Crimson Cruises Past First Round

It might have been the first time that the No. 17 Harvard men’s lacrosse team (10-5, 3-3) appeared in the Ivy League tournament, but it looked like veteran squad, cruising past No. 15 Penn (8-6,4-2) Friday afternoon at Schoellkopf Field and earning a spot in the finals of the Ancient Eight tournament.

“I’m really happy [with Friday’s performance],” said Crimson coach Chris Wojcik ’96. “I thought we played really well overall, in all phases of the game.”

Despite coming up short in a heartbreaking double-overtime loss to the Quakers on April 16, Harvard showed no signs of fear.

“That first game was a really close game,” Wojcik said. “In any overtime game, a play here or there [can make] the game go either way. I think we were excited to get another opportunity to play a team we had lost to in overtime.”

The Crimson jumped out to a 2-0 lead early in the first quarter, fueled by two assists from co-captain attack Dean Gibbons. Penn then responded to pull within one. Sophomore midfielder Jack Doyle scored unassisted with 2:48 remaining in the first quarter to go up, 3-1. Freshman attack Daniel Eipp assisted junior attack Jeff Cohen with 17 seconds left in the opening frame widen the margin, 4-1.

The Crimson controlled the tempo of the game and dominated possession, owning a 32-24 groundball advantage and a 13-11 faceoff advantage.

“I thought we came out and really dominated the game from the start,” Wojcik said. “We were able to build a big lead, and I thought we did a really good job of not only extending that lead but also managing the game and controlling the pace of the play.”

The second quarter saw only more of the same from Harvard, scoring three unanswered goals. Taking advantage of a man-up situation, Gibbons found the back of the net off an assist from junior co-captain Kevin Vaughan, setting the score at 5-1. Less than a minute later Harvard would strike again, with Doyle assisting a Cohen goal with 12:51 left in the second quarter. Another man-up goal kept the Crimson run going and made the score 7-1.

The Quakers finally found the back of the net on a man-up situation with 8:49 remaining in the 2nd quarter. Eipp would respond for Harvard off an unassisted goal, extending the lead back to six. Penn scored with six seconds left in the frame to set the score at 8-3 heading into halftime.

“I think we came out and played hard,” Cohen said. “I think we were the team that wanted it more, and it showed. It was a huge win for us.”

Gibbons headlined the offensive barrage from the Crimson that saw eight different players score. Gibbons earned five points off three goals and two assists, while Cohen also matched his co-captain’s scoring total with three goals.

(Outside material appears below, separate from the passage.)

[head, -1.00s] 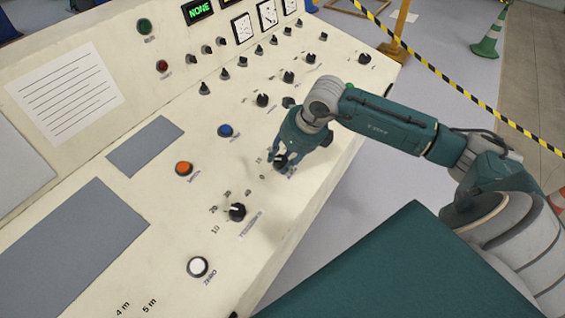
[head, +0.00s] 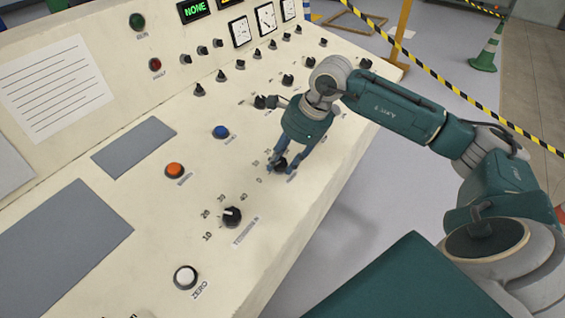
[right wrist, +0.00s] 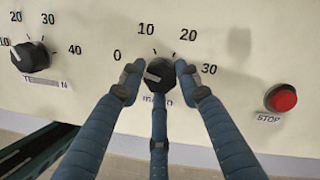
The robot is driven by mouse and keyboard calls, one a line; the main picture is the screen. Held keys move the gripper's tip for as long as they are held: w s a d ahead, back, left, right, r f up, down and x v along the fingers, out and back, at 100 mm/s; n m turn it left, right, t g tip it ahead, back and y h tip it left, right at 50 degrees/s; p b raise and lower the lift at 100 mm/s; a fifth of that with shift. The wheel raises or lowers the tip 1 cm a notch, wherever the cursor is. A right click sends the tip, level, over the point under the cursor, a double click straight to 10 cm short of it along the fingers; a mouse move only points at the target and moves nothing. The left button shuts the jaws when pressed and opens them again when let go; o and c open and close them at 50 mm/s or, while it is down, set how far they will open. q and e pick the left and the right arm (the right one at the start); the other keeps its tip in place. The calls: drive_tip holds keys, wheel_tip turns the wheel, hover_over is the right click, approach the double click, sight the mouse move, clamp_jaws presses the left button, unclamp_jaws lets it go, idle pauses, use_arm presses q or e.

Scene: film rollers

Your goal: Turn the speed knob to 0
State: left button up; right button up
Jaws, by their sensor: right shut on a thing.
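A black knob (right wrist: 159,73) with a scale of 0, 10, 20 and 30 is on the sloping cream panel; the label under it is mostly hidden by a finger. Its pale mark seems to point to the upper left, but I cannot read the value. My right gripper (right wrist: 158,78) has its blue fingers closed around this knob, one on each side and one below. In the head view the gripper (head: 280,166) reaches down to the panel and hides much of the knob. My left gripper is not in view.
Another black knob (head: 231,216), with a scale from 10 to 40, sits nearby. A white button (head: 185,277), an orange button (head: 174,171) and a blue button (head: 221,132) are around it. A red STOP button (right wrist: 282,98) is right of the gripper in the wrist view.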

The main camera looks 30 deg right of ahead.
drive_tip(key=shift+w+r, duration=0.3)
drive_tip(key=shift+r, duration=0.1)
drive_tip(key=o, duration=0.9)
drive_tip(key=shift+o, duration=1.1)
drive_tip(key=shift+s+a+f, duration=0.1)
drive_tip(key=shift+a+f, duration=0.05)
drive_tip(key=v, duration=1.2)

Sophomore goalie Harry Krieger continued his string of strong performances, anchoring the defense throughout the game and recording a final tally of nine saves. Junior defenseman Paul Pate also made a strong showing, causing two turnovers and scooping up three ground balls.

“I think our defense played great,” Cohen said. “Harry had a lot of big saves. Dean had five points, and [senior] Matt Hull was kind of flying around all over the field. All season those guys have been our leaders, and they’ve stepped up for us whenever we’ve needed them.”

Harvard struck first in the 3rd quarter, scoring off an assisted goal from junior midfielder Terry White. Penn was not out of the game yet and scored two straight goals in a two-minute span, setting the score at 9-5 with 8:31 left in the third. Taking advantage of a man-up situation, sophomore attack Peter Schwartz found the back of the net off an assist from sophomore midfielder Ryan Stevens going into the final frame of the game.

The Quakers would make their biggest stand of the game in the final quarter, but it still wouldn’t be enough to overcome the five-goal deficit.

The Crimson struck first, getting the score off an unassisted goal from Vaughan. Another unassisted goal from Gibbons put Harvard up, 12-5, with 10:53 left on the clock. The Crimson would not score again, as an improved Penn defense left the offense unable to find the back of the net. The Quakers rattled off three unanswered goals to close the quarter, but it was not enough to overcome the seven-goal deficit.

“We were able to carry the play throughout,” Wojcik said. “We played with a lot of energy and passion. I was really happy with our performance.”